Great information and thank you, what find too! I got 13 inches between top of coil and bottom of C/F tube, on my tesoro's it's 14 and a half inches. Any big interference diff between carbon and aluminum? Gotta be shorter users with it at the collapsed length that would bring the outer tube closer? No biggie cutting 2 inches off, thanks again.

13 inches isn't bad, remove the coil and wave the carbon fiber tube at the coil about 13 inches out and see if it picks it up. Aluminum is a lot more conductive/detectable than carbon fiber.

Here's how sensitive coils are, coils have to be encased in an antistatic shielding else they will false when touched. Even some anti static shielding spray paints (nickel based) are detectable. Typically carbon black shielding paint is used on coils, its conductive enough to get the job done but not so conductive that its detectable.
 

13 inches isn't bad, remove the coil and wave the carbon fiber tube at the coil about 13 inches out and see if it picks it up. Aluminum is a lot more conductive/detectable than carbon fiber.

Here's how sensitive coils are, coils have to be encased in an antistatic shielding else they will false when touched. Even some anti static shielding spray paints (nickel based) are detectable. Typically carbon black shielding paint is used on coils, its conductive enough to get the job done but not so conductive that its detectable.
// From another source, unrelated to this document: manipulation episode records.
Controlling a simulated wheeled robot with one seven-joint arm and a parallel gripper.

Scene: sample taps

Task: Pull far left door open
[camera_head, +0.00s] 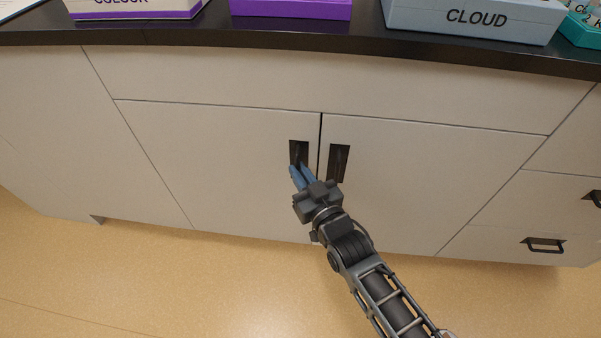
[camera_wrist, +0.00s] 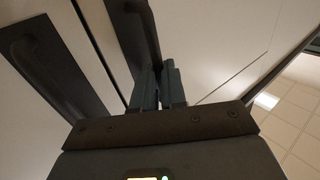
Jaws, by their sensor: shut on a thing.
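The far left door (camera_head: 210,150) is the pale left one of the pair of cabinet doors under the counter, and it looks flush with the cabinet front. Its dark upright handle (camera_head: 299,151) is near the door's right edge. My gripper (camera_head: 300,172) has its blue fingers at the lower part of this handle. In the wrist view my gripper (camera_wrist: 163,78) is shut on the handle (camera_wrist: 138,38), close to the door face. The fingers hide part of the handle.
The right door (camera_head: 430,180) has its own dark handle (camera_head: 339,162) close beside my gripper; it fills the left of the wrist view (camera_wrist: 40,75). Drawers with dark pulls (camera_head: 543,245) are at the right. Boxes stand on the dark countertop (camera_head: 300,37). The floor (camera_head: 180,280) in front is clear.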

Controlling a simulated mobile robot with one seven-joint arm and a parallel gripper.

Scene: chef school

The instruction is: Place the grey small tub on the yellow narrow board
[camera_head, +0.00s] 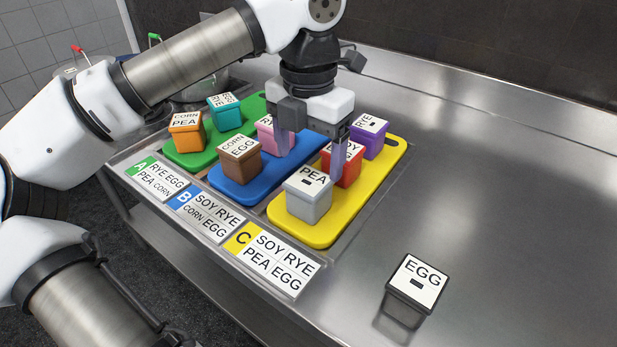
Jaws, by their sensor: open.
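The grey small tub (308,203), with a white lid label reading PEA, stands upright on the near end of the yellow narrow board (318,237). My gripper (311,168) is open, its fingers pointing down, just above and behind the grey tub in the picture. Nothing shows held between the fingers. The right finger partly covers a red tub (350,167) on the middle of the yellow board. A purple tub (376,143) stands at the board's far end.
A blue board (232,194) holds a brown tub (240,166) and a pink tub (267,140). A green board (190,160) holds orange and teal tubs. A black EGG tub (407,302) stands alone at the front right. The counter's right side is otherwise clear.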

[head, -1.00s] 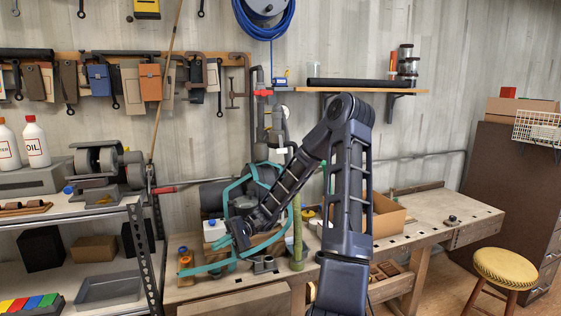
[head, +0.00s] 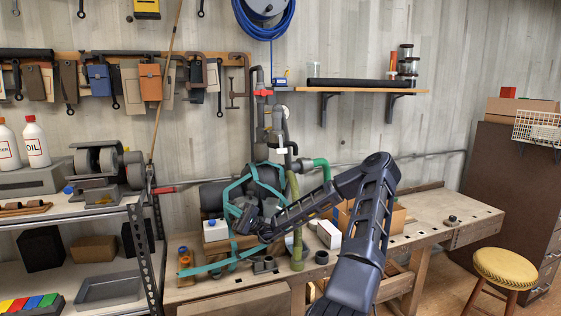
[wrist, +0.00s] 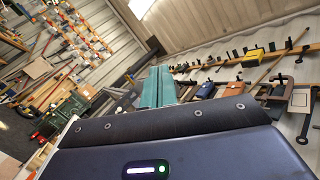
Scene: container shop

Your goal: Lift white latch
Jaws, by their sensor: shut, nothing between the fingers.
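A small white piece (head: 280,146), perhaps the latch, sits on the upright grey pipework above the bench in the head view. I cannot be sure that it is the latch. My gripper (head: 243,216) is low and to the left of it in the head view, well apart from it, in front of a dark tank with a teal frame (head: 231,190). In the wrist view my gripper's teal fingers (wrist: 158,80) are together with nothing between them. The fingertips are hard to pick out against the teal frame in the head view. The white piece cannot be made out in the wrist view.
A red valve handle (head: 263,92) is above the white piece. A green pipe (head: 318,163), a white box (head: 329,233) and a white blue-capped container (head: 215,230) are near my arm. A shelf (head: 360,90) juts out above. The bench's right end is mostly clear.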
What material would you recommend to use for the lower shaft if not cf or aluminum?
 

Anderson uses CF lower with a 4 to 5 inch plastic standoff from the coil attachment point. A little shorter but similar to what you are showing in your shop photo above.
 

Mine works fine and actually i needed to go one hole longer when i got out in the real world today. I'd tape everything to a stick before going back to my old unit.